**Rows from a dataset**
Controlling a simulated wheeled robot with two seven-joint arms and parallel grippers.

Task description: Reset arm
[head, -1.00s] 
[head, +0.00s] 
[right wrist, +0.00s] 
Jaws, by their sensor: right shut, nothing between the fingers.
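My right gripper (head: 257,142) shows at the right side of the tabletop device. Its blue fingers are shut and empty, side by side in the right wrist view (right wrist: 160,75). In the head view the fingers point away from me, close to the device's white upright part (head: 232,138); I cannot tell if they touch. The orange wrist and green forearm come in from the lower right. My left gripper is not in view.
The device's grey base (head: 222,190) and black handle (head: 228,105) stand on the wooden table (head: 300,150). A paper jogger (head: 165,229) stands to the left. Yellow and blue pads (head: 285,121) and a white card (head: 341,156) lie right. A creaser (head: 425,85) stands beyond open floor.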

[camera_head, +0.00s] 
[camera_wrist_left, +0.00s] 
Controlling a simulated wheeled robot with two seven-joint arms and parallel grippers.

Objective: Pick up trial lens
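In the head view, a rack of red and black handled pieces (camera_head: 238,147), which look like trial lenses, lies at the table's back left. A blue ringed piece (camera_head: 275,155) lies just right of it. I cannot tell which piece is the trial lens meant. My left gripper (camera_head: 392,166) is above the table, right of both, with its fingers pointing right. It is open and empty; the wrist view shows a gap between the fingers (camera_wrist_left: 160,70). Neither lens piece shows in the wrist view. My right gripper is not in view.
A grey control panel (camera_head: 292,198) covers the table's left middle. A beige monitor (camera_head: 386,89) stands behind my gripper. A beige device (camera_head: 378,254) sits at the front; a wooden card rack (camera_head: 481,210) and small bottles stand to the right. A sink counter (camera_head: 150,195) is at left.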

...

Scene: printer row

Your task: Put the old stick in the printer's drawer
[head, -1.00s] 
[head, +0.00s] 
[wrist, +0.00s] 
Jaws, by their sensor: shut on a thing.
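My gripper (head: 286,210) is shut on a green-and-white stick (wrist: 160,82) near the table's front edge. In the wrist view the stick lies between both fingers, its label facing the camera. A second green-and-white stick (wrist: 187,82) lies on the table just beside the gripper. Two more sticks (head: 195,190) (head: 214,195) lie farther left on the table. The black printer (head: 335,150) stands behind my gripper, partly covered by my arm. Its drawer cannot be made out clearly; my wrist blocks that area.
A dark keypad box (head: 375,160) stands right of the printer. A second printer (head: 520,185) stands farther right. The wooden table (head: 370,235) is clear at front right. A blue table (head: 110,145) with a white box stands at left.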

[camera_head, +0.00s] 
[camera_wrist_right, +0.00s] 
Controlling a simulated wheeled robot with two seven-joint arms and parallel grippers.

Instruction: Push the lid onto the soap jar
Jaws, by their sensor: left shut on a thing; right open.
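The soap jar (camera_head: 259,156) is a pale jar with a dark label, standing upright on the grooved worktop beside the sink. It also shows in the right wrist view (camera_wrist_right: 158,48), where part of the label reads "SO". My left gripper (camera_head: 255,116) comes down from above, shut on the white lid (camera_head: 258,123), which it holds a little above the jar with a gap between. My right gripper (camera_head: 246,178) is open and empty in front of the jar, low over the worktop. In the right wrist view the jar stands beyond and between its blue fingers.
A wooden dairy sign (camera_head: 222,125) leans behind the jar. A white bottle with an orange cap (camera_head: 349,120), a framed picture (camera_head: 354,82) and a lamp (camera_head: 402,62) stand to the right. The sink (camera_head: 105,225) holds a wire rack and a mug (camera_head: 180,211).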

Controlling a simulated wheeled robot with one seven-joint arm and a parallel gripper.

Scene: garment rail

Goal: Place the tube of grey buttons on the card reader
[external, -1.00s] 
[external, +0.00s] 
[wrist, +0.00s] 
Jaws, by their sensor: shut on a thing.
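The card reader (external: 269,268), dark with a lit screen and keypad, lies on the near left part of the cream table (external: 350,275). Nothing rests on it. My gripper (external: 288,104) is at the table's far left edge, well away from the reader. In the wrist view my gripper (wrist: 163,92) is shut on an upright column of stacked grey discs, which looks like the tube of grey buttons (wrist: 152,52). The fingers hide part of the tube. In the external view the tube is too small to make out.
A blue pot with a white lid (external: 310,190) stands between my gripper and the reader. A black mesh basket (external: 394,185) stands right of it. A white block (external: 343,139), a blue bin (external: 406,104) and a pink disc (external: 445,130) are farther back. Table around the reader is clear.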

...

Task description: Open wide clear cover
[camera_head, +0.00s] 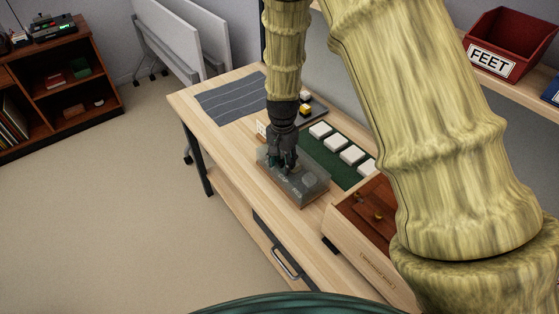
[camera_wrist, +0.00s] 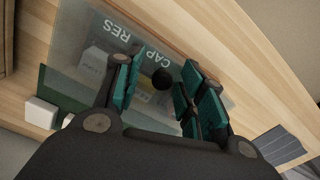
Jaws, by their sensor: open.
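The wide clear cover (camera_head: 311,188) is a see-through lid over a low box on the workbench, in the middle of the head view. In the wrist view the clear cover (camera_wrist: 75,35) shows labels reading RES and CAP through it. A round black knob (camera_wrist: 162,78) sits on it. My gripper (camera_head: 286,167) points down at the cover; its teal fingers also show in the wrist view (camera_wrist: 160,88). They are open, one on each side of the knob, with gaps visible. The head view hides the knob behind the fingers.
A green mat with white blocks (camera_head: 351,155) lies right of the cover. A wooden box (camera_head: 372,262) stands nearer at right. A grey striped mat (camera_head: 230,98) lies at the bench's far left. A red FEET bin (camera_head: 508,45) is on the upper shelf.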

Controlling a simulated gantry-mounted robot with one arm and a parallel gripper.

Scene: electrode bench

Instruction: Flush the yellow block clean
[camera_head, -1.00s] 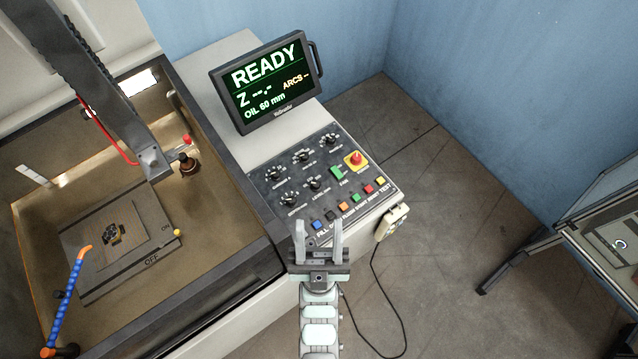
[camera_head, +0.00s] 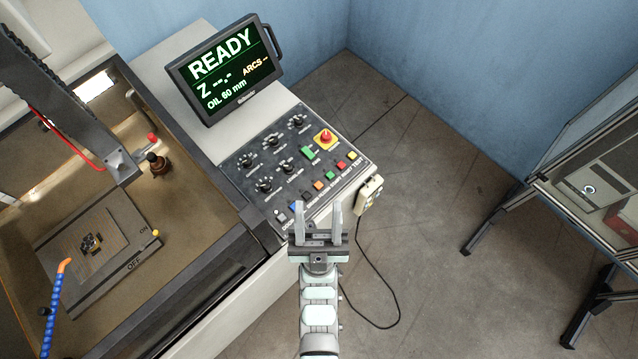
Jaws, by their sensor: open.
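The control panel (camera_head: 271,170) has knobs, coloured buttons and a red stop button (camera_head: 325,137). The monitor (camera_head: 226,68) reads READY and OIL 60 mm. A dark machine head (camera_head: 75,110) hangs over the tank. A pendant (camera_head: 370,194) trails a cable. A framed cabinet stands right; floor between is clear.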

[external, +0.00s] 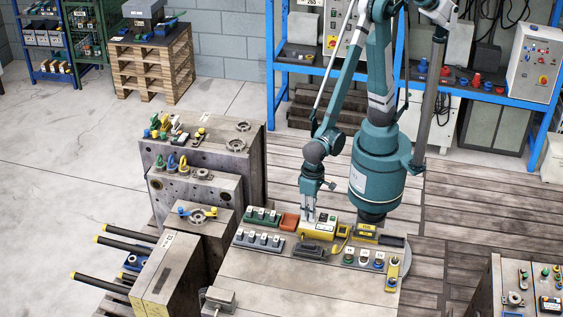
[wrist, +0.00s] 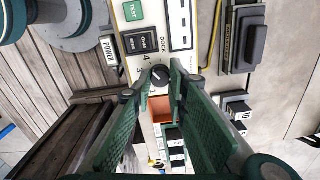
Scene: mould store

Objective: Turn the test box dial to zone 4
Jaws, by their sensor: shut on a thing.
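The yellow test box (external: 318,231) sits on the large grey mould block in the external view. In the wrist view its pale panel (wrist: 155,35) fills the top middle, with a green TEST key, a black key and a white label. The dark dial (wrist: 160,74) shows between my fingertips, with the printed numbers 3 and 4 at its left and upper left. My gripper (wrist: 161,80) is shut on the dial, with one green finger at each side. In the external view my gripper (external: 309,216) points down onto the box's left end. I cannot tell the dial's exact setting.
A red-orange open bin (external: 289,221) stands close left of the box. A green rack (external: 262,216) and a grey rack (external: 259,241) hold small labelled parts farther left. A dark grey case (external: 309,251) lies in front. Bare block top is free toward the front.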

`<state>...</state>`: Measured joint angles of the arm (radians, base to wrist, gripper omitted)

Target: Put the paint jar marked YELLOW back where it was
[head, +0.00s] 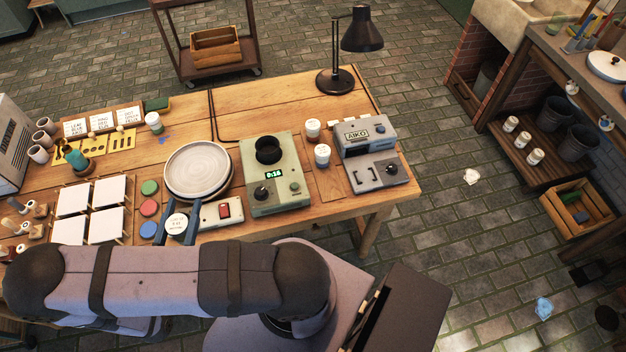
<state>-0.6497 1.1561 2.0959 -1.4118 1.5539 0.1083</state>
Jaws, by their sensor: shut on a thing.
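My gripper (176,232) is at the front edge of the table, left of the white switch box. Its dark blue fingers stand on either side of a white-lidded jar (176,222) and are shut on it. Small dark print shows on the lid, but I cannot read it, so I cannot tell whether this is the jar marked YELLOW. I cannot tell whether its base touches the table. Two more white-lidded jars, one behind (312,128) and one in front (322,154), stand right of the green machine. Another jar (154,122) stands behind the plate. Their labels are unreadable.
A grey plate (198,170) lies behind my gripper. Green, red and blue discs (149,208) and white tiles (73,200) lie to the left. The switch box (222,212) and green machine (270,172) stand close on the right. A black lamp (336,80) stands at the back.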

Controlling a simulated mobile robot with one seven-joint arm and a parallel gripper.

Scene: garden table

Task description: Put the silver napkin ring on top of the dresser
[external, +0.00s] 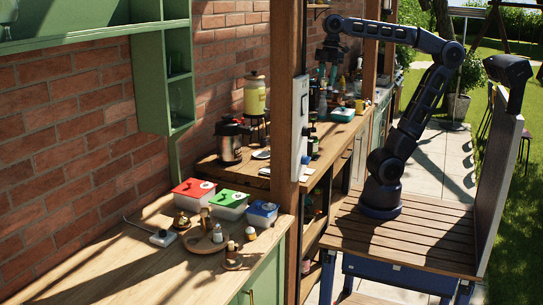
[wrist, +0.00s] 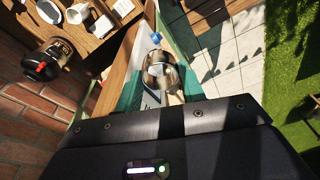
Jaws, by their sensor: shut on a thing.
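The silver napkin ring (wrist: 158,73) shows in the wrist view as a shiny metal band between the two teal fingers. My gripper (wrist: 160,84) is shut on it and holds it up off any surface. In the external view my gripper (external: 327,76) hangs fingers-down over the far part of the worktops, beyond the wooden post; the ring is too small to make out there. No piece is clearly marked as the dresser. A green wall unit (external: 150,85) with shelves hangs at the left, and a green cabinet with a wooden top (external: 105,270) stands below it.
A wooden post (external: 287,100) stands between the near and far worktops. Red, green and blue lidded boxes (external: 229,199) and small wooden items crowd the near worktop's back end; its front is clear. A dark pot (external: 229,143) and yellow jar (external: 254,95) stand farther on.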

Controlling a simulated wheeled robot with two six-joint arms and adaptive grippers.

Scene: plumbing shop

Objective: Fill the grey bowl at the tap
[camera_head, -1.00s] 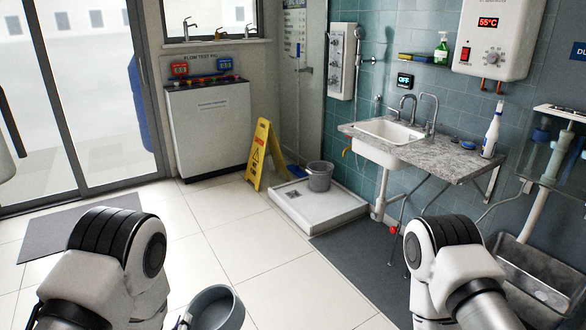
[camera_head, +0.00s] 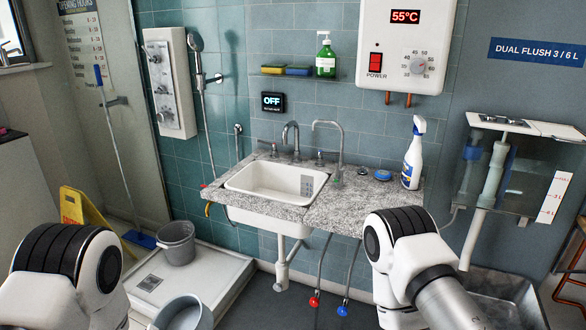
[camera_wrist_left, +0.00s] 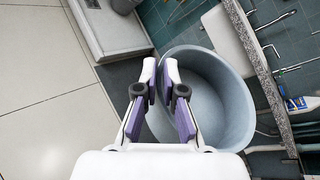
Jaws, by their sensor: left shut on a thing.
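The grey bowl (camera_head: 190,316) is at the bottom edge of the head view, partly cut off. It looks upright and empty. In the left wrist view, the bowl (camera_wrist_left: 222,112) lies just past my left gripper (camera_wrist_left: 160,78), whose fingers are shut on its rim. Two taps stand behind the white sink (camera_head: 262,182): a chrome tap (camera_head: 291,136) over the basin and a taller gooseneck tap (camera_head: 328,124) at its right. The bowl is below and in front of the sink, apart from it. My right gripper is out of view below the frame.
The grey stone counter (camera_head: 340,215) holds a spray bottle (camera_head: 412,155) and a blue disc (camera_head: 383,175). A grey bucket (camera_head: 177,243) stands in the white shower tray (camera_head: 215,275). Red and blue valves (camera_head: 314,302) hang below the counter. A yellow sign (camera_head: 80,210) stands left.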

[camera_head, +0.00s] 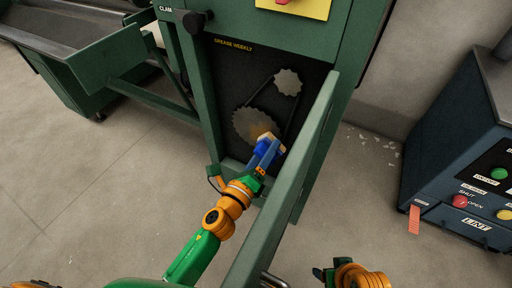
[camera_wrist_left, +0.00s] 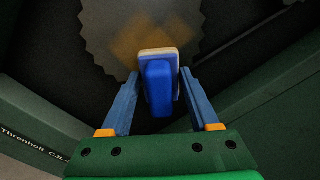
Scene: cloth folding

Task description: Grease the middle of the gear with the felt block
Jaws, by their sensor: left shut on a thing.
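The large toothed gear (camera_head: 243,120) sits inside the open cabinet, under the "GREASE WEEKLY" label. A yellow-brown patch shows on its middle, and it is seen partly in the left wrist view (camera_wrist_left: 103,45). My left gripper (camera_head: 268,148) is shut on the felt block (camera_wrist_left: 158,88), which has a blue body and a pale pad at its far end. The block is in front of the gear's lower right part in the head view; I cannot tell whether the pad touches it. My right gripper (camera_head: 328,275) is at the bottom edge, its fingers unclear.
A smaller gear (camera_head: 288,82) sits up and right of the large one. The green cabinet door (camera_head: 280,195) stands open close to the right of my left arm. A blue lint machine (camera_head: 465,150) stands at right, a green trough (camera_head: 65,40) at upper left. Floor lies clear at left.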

**What is being asked**
Tally the lines that hold the string "Scene" and state the total, nothing more.

**Solved exercise**
7